Each line that holds the string "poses" counts once; say how many such lines there are and add nothing.

○ ○ ○

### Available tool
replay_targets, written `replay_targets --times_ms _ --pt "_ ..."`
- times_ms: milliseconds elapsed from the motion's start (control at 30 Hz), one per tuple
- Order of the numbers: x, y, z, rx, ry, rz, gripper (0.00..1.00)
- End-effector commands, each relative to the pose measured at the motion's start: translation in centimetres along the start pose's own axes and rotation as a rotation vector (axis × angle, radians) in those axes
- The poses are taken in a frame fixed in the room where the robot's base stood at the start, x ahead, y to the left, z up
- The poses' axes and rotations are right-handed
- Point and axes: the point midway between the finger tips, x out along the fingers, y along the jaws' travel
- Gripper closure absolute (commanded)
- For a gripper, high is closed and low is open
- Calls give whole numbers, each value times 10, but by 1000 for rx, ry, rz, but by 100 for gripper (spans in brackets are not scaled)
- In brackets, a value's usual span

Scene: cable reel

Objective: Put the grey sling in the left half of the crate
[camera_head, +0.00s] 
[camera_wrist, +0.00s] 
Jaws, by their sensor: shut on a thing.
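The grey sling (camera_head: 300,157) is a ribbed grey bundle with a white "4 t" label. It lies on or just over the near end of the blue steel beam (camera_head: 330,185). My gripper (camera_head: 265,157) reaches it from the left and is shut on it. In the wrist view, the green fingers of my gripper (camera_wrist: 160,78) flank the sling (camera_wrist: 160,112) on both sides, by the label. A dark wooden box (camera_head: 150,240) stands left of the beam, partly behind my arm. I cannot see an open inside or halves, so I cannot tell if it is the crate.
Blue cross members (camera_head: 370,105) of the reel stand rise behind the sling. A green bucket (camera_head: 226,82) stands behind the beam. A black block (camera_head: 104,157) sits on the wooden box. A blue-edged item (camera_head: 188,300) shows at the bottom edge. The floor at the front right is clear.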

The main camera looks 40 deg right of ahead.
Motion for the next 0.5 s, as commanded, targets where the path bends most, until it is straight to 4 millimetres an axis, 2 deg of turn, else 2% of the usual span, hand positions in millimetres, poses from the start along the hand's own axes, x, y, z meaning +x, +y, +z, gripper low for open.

○ ○ ○

▶ [Solution to the exercise] 3